### WRITTEN EXERCISE
The lines to reproduce run from the first one through the line containing "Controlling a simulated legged". Reproduce them exactly.

### MATERIAL FOR THE TASK
------------
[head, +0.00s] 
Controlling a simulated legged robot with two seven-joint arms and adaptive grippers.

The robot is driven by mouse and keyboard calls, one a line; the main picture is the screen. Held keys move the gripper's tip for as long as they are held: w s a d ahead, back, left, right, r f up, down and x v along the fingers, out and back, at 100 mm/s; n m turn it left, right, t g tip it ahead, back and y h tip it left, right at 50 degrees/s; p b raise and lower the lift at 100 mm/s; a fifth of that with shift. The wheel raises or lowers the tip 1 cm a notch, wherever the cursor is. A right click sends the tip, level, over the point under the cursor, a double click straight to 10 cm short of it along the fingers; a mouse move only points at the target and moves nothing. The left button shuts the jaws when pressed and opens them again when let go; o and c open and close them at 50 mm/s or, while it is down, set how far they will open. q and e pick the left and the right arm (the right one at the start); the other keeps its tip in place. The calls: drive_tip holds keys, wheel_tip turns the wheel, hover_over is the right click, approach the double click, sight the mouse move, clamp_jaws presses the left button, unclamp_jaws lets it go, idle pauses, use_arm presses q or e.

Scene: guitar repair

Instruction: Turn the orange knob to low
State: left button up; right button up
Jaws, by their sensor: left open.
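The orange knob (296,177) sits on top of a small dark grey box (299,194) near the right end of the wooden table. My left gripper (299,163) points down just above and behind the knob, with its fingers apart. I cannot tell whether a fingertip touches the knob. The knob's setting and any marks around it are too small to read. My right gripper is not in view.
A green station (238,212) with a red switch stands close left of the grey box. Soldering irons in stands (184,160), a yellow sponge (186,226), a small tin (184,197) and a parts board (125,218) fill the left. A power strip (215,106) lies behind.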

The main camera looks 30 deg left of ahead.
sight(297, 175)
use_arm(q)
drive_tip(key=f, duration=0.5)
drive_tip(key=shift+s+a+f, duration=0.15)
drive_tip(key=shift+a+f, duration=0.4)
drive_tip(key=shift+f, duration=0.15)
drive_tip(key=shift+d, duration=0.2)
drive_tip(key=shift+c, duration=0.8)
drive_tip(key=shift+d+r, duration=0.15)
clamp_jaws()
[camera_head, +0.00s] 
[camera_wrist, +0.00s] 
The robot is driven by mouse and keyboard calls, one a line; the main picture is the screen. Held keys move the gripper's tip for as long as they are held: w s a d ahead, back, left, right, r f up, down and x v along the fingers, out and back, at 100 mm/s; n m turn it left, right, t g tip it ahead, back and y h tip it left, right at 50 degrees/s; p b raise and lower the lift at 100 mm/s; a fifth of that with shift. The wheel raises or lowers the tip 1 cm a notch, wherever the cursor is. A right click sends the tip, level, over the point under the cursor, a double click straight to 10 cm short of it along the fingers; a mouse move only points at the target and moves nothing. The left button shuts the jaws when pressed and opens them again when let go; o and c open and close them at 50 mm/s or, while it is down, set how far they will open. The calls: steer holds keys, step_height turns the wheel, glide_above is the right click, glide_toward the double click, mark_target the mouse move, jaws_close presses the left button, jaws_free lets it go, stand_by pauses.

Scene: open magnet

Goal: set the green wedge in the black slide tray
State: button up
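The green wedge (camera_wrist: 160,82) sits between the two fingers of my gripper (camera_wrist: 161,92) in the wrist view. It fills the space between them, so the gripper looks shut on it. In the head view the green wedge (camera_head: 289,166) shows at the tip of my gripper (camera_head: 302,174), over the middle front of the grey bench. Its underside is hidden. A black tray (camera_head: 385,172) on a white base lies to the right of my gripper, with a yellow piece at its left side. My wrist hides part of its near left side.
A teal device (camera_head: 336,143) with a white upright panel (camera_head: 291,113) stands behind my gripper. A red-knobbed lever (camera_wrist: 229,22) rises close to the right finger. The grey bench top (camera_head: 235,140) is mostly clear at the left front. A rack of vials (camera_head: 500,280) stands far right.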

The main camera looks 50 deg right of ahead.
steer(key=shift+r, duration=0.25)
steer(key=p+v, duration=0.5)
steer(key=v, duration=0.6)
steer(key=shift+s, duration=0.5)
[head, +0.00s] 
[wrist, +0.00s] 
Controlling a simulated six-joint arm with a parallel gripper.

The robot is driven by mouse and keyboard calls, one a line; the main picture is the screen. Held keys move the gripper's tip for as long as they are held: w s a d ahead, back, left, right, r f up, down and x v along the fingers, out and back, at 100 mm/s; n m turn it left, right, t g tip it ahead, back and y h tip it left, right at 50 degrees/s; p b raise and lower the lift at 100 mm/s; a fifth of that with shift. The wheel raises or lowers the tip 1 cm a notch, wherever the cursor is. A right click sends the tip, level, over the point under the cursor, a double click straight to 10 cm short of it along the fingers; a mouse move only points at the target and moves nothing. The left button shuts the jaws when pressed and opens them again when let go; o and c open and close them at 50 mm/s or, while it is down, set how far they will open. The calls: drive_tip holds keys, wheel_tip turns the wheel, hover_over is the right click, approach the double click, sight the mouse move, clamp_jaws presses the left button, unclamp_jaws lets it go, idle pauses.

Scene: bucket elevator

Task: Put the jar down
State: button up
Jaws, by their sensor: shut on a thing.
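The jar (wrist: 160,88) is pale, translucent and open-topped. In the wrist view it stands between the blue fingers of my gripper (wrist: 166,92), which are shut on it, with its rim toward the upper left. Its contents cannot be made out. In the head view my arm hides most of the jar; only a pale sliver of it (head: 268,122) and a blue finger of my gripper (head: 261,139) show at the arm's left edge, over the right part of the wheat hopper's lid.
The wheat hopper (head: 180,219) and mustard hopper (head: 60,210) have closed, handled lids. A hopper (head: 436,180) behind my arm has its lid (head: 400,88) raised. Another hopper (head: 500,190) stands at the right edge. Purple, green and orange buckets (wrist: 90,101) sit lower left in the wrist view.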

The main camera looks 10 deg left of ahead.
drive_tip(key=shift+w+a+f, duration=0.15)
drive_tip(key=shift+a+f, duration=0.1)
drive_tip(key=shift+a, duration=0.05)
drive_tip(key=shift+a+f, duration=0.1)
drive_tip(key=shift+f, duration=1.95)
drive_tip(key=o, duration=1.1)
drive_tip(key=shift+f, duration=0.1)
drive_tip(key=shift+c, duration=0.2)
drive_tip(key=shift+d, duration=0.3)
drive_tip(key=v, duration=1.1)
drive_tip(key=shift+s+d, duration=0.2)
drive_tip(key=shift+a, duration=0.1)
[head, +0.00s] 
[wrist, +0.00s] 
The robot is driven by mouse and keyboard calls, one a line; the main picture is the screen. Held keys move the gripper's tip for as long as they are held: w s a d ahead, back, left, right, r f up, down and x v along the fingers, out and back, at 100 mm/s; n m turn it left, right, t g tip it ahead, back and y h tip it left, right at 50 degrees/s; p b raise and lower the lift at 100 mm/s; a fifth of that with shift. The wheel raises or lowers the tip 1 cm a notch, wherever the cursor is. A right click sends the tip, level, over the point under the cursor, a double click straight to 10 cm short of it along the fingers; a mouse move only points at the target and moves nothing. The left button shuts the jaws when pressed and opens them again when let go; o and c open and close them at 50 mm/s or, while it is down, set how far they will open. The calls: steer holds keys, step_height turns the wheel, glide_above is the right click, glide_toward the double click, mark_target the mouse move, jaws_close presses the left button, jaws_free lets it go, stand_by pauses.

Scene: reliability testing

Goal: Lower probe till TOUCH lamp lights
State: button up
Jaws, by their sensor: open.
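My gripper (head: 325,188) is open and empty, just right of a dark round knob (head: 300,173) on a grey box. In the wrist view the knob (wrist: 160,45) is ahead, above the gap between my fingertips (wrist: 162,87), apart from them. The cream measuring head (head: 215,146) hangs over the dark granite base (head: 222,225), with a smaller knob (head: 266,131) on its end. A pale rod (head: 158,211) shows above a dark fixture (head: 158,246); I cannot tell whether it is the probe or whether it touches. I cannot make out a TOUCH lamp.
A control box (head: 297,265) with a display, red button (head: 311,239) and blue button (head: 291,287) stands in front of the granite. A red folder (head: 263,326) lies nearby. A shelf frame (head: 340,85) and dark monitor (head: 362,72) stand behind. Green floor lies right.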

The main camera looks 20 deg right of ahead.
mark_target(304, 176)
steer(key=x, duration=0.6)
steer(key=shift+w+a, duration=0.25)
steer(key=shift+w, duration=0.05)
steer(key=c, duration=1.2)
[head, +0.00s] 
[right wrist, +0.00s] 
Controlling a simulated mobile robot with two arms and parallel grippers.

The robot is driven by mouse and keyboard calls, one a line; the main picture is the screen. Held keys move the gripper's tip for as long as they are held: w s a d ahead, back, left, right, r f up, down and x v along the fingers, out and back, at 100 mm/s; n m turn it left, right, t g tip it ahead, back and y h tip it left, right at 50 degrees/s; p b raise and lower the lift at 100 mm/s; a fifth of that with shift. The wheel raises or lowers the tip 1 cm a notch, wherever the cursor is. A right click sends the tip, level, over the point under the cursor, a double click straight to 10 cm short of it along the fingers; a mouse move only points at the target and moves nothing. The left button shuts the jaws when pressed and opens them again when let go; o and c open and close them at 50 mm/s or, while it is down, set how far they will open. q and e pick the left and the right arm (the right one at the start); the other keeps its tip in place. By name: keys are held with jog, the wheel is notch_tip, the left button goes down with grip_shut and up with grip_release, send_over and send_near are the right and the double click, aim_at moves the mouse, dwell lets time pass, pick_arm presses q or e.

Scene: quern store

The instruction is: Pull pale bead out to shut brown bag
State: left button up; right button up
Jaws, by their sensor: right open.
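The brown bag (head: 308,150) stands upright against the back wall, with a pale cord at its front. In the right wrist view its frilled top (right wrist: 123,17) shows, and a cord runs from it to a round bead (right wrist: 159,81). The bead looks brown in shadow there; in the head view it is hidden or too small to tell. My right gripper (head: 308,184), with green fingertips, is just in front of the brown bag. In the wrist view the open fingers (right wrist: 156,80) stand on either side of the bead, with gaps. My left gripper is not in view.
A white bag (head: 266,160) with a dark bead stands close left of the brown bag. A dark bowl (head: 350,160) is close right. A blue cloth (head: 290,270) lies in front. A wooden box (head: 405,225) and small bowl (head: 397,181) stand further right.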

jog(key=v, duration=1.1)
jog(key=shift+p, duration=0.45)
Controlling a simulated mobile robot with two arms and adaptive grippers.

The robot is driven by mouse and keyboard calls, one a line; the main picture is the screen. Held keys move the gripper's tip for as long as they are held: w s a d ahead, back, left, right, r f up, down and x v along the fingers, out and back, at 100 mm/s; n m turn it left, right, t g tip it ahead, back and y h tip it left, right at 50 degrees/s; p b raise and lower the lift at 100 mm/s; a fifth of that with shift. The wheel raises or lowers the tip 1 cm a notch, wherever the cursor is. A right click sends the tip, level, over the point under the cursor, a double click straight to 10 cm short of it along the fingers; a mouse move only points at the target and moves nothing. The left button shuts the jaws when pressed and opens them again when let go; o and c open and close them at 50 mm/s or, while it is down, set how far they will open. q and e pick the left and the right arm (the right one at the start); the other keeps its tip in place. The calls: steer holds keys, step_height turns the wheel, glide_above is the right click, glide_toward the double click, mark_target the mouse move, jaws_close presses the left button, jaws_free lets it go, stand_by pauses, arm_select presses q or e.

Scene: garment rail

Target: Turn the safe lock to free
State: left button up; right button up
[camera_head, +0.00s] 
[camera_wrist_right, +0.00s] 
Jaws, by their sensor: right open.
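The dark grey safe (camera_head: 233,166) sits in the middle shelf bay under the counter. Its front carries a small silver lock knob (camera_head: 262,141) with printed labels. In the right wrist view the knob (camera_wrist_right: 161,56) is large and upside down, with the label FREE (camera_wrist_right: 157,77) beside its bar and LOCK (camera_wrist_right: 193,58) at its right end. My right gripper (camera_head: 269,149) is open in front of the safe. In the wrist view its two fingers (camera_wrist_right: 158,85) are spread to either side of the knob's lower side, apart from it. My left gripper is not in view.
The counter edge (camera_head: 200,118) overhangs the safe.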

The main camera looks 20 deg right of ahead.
------------
### EXERCISE OUTPUT
[head, +0.00s] 
Controlling a simulated legged robot with two seven-joint arms and adaptive grippers.

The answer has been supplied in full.